Your objective: Leave out any pictures and transcribe all other data below exactly.

Dataset section:

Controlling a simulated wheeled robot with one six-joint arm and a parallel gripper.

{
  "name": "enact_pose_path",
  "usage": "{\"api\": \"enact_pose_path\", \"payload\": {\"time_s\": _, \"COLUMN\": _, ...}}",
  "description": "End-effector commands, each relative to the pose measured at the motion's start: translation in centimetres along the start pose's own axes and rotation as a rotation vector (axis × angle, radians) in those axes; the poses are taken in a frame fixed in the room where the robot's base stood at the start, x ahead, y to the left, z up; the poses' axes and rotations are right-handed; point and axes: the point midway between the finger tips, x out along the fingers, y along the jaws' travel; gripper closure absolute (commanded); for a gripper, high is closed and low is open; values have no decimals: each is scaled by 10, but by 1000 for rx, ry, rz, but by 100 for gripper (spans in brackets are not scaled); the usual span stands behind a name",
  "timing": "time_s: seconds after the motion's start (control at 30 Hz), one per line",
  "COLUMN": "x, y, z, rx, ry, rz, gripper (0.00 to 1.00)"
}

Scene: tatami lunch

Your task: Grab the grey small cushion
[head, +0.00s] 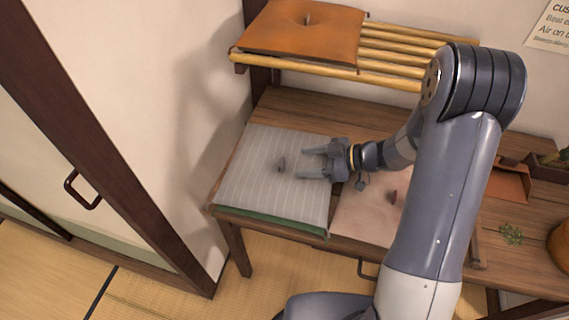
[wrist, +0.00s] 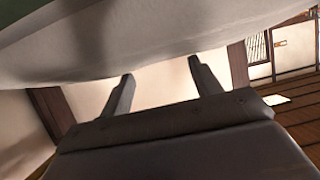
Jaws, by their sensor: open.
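The grey small cushion (head: 255,165) is pale grey with thin stripes and a dark tuft in its middle. It lies flat on the left end of the wooden table in the head view, with a green layer showing along its front edge. My gripper (head: 302,163) is open, its two fingers pointing left over the right part of the cushion, near the tuft. Nothing shows between the fingers. In the wrist view, a pale curved surface, apparently the cushion (wrist: 120,45), fills the top behind my open gripper (wrist: 160,69). Whether the fingertips touch it I cannot tell.
A pinkish cushion (head: 360,218) lies just right of the grey one, partly hidden by my arm. An orange cushion (head: 300,32) rests on a slatted bamboo shelf (head: 395,60) above the back. An orange-brown tray (head: 508,183) and green sprigs (head: 511,234) are at the right.

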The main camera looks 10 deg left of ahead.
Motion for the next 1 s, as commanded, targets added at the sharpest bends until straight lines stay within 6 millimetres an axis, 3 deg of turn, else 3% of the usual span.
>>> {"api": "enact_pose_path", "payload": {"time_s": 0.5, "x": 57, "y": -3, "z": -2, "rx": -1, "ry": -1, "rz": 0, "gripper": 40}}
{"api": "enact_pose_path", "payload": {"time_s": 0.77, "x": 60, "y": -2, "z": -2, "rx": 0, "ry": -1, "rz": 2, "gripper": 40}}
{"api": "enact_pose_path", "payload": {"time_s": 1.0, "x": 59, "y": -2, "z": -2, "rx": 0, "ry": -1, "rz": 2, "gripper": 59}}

Answer for this exercise:
Controlling a simulated wheeled robot with one six-joint arm and a parallel gripper.

{
  "name": "enact_pose_path",
  "usage": "{\"api\": \"enact_pose_path\", \"payload\": {\"time_s\": _, \"COLUMN\": _, ...}}",
  "description": "End-effector commands, each relative to the pose measured at the motion's start: translation in centimetres along the start pose's own axes and rotation as a rotation vector (axis × angle, radians) in those axes; the poses are taken in a frame fixed in the room where the robot's base stood at the start, x ahead, y to the left, z up; the poses' axes and rotations are right-handed; point and axes: the point midway between the finger tips, x out along the fingers, y along the jaws' travel; gripper closure absolute (commanded); for a gripper, high is closed and low is open; values have no decimals: each is scaled by 10, but by 1000 for rx, ry, rz, but by 100 for gripper (spans in brackets are not scaled); the usual span stands behind a name",
  "timing": "time_s: seconds after the motion's start (control at 30 Hz), one per line",
  "COLUMN": "x, y, z, rx, ry, rz, gripper (0.00 to 1.00)"
}

Scene: tatami lunch

Your task: Grab the grey small cushion
[head, +0.00s] 
[wrist, +0.00s] 
Jaws, by their sensor: open.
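The grey small cushion (head: 255,165) is pale grey with thin stripes and a dark tuft in its middle. It lies flat on the left end of the wooden table in the head view, with a green layer showing along its front edge. My gripper (head: 302,163) is open, its two fingers pointing left over the right part of the cushion, near the tuft. Nothing shows between the fingers. In the wrist view, a pale curved surface, apparently the cushion (wrist: 120,45), fills the top behind my open gripper (wrist: 160,69). Whether the fingertips touch it I cannot tell.
A pinkish cushion (head: 360,218) lies just right of the grey one, partly hidden by my arm. An orange cushion (head: 300,32) rests on a slatted bamboo shelf (head: 395,60) above the back. An orange-brown tray (head: 508,183) and green sprigs (head: 511,234) are at the right.

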The main camera looks 10 deg left of ahead.
Motion for the next 1 s, as commanded, targets added at the sharpest bends until straight lines stay within 6 millimetres an axis, 3 deg of turn, else 3% of the usual span.
>>> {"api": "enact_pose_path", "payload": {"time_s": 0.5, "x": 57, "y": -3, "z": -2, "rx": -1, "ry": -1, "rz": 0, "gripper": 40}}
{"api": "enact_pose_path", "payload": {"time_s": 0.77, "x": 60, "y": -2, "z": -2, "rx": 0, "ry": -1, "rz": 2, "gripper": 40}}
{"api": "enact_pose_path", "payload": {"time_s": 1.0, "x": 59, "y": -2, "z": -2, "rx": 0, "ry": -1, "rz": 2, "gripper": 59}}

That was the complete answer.